It is now being reported that emergency legislation will be rushed through the commons on Thursday to prevent the Hookway ruling by Justice McCoombe from becoming law. The reporting of the case has been largely inaccurate. The ruling by the high court judge has limited the time that police can re-detain someone for questioning to a period of four days, unless there is new evidence that would justify a further arrest. It has not changed the widely used practice of bailing people for weeks or months at a time in order to find enough evidence for the CPS to sign off on charging the person.

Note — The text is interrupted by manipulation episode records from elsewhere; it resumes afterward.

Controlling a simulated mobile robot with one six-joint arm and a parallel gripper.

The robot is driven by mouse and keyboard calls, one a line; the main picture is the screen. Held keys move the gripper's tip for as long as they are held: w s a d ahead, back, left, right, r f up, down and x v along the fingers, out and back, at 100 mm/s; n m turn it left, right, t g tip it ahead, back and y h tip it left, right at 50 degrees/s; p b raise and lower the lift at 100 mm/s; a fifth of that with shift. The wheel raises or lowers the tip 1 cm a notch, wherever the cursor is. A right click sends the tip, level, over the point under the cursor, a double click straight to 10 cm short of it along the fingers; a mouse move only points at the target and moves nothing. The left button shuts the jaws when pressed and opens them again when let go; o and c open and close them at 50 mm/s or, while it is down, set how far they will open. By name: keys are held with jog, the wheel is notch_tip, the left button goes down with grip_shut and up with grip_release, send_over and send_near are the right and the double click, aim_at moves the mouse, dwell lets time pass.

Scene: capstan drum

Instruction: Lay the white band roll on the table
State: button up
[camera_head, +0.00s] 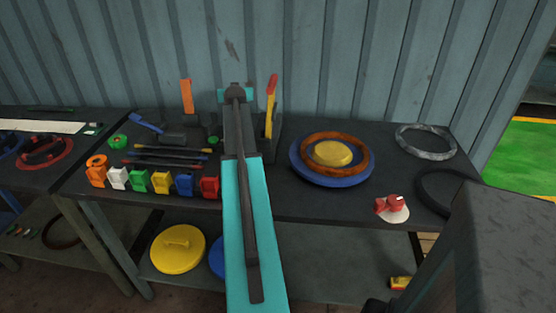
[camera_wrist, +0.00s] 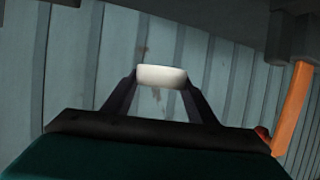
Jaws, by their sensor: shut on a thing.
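The white band roll (camera_wrist: 162,75) shows in the wrist view as a short pale cylinder between the two dark fingers of my gripper (camera_wrist: 162,80). My gripper is shut on it, with the corrugated wall behind. In the head view my teal and dark arm reaches toward the back of the table (camera_head: 310,207). The roll is not visible there, and my arm covers that part of the scene. I cannot tell how high the roll is above the table.
Several coloured blocks (camera_head: 163,183) line the front left edge. An upright orange piece (camera_head: 187,97) and a yellow-and-red handle (camera_head: 270,108) stand at the back. A blue disc (camera_head: 308,176) bears an orange ring (camera_head: 365,160). Bare tabletop lies between my arm and the disc.

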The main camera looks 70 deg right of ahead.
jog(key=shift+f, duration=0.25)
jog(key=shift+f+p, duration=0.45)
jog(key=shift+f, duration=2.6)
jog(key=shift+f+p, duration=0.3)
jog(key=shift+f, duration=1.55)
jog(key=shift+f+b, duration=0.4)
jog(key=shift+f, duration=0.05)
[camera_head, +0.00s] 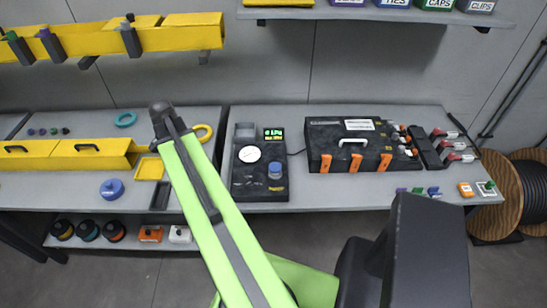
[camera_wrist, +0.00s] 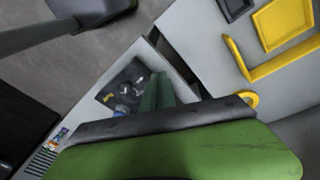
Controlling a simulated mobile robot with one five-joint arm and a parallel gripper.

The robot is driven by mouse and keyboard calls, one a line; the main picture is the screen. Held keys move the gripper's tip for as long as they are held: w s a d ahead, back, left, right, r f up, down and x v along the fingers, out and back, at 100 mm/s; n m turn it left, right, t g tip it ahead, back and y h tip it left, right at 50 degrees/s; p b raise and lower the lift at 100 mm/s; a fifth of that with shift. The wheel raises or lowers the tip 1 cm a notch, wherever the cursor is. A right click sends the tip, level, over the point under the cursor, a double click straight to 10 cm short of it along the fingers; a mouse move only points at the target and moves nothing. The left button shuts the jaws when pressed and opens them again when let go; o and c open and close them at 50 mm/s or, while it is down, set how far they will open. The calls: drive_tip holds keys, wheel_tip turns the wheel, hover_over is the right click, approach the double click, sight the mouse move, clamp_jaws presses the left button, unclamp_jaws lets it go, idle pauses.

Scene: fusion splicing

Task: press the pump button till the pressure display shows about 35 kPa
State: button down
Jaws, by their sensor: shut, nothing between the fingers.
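The dark pump unit (camera_head: 260,190) stands on the grey bench in the middle of the head view. Its small display (camera_head: 273,134) has lit characters that seem to read 0 kPa. A white round dial (camera_head: 249,154) sits left of the blue pump button (camera_head: 275,170). The unit (camera_wrist: 108,98) also shows in the wrist view, with the button partly behind my gripper. My gripper (camera_wrist: 158,84) is shut and empty, its green fingers pointing past the unit's right side. It looks well apart from the button. I cannot make out its fingertips in the head view.
A black case (camera_head: 335,150) with orange latches stands right of the pump unit. A yellow tray (camera_head: 150,168) and a yellow ring (camera_head: 203,133) lie to the left. A blue round object (camera_head: 112,188) is near the front edge. A shelf (camera_head: 380,14) hangs above.

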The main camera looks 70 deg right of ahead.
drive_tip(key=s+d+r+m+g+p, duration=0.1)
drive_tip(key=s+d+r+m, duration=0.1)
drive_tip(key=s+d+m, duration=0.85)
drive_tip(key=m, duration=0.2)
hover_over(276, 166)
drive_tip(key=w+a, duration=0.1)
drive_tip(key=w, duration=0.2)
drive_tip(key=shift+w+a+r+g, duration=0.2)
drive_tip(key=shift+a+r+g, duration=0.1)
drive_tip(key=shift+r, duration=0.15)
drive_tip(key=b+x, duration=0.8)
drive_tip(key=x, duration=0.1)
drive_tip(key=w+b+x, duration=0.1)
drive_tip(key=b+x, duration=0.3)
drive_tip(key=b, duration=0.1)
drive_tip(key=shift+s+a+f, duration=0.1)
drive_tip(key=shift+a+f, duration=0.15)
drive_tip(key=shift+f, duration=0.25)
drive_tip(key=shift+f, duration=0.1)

This caused some predictably hysterical reaction in the right wing and police press , but these restrictions on police bail would not really allow rapists and paedophiles to walk free. What they would do, is bring about a substantial improvement to civil rights as the ruling prevents the police from abusing the custody process to re-interview citizens any number of times over weeks following an arrest.
For protesters the wider issue is the routine and systematic abuse of Police bail. It is used to impose conditions on people who have not been charged, frequently conditions that courts would be unlikely to endorse. The police enthusiastically use such conditions to limit the movements and behaviour of political protesters who will never even appear before a court. Unsurprisingly, despite having a golden opportunity to really address these issues, the government’s emergency legislation (which is fully supported by all the major parties) is likely to only strengthen the hand of authority, and the tyranny of police bail is set to continue.
If you have been on bail for more than four days you must still surrender at the appointed time otherwise any failure to attend may be a criminal offence for which you could be arrested and charged. Ask your solicitor for more details.
The following letter, which was published in the Guardian , is supported by Netpol members, a number of which are signatories.
Police bail and questions about the justice system
As support groups working with and solicitors representing people arrested at protests, including the recent student and anti-cuts protests, we have first-hand experience of the abuse of police bail (Report, 1 July). It is uncommon for people arrested at protests to be charged at the time. Instead the police routinely place people on police bail, often without even interviewing them. Then they remain on bail for many months and the police impose stringent bail conditions, the most common of which is a prohibition on attending further protests. Ultimately, many will never be charged.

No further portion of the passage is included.